DATA TO PROCESS

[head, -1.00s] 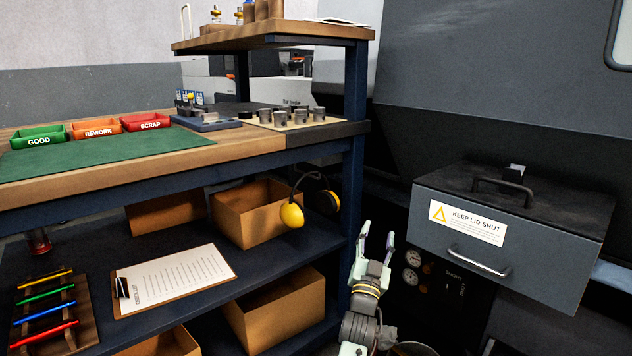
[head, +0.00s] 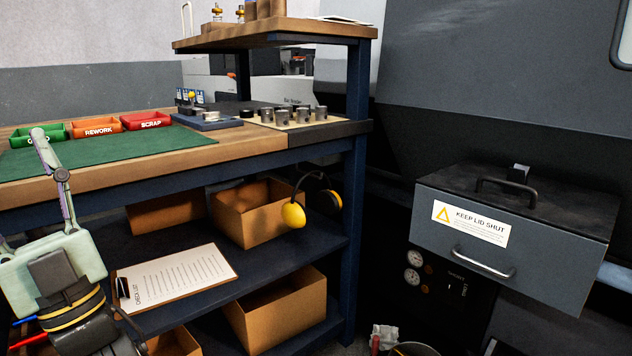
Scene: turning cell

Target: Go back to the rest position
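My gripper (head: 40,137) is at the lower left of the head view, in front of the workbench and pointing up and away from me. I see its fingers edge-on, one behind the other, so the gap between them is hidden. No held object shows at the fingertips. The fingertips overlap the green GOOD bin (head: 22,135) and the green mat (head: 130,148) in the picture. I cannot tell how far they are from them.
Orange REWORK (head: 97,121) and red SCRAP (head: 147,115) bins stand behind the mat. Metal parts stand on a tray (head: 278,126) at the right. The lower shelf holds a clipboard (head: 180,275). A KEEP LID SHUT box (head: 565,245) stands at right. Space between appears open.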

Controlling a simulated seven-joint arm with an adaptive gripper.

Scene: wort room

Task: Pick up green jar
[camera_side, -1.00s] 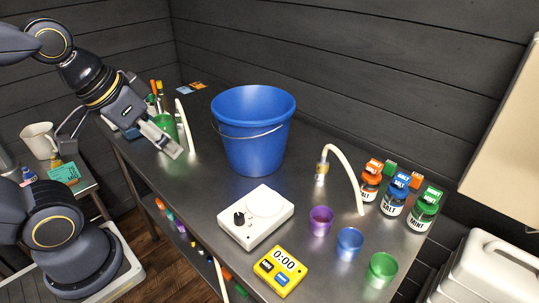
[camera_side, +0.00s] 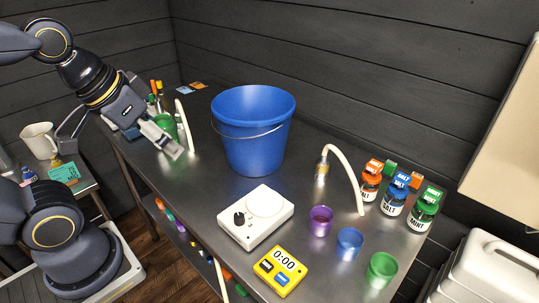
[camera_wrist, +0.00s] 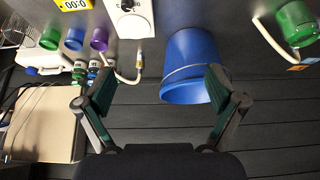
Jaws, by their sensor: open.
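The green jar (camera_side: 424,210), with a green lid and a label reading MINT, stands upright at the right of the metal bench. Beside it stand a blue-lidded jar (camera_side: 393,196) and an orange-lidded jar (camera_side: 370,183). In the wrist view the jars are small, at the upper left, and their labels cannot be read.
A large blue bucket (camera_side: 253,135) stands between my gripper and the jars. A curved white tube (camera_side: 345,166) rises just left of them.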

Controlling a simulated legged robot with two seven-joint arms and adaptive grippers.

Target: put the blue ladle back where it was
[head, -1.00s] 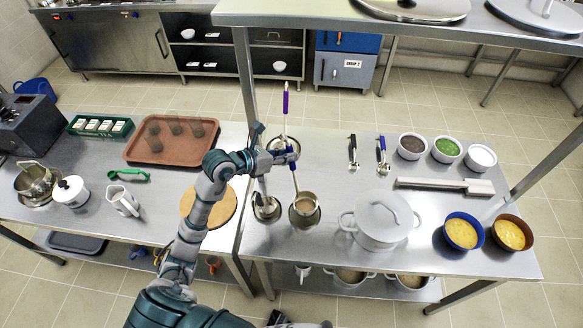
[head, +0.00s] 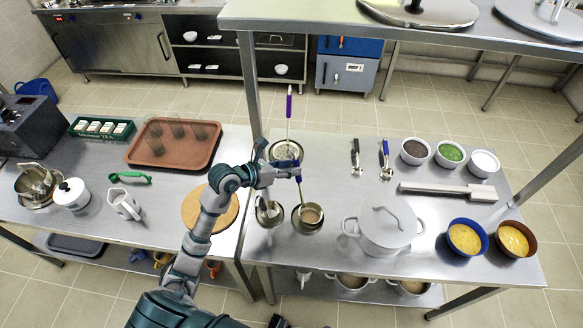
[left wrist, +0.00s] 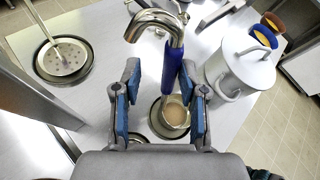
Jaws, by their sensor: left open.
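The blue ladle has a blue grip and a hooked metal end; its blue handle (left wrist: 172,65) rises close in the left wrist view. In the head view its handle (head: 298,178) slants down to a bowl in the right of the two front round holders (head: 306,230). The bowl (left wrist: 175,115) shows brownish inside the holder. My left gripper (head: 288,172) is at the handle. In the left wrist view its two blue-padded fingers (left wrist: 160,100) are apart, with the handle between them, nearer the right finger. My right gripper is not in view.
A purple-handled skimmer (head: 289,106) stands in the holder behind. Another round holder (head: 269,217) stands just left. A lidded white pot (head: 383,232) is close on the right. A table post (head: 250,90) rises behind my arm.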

WORK INSTRUCTIONS
Using the listing above, show every line that includes the string "Controlling".

CORRECT OUTPUT
Controlling a simulated seven-joint arm with an adaptive gripper.
Controlling a simulated legged robot with two seven-joint arms and adaptive grippers.

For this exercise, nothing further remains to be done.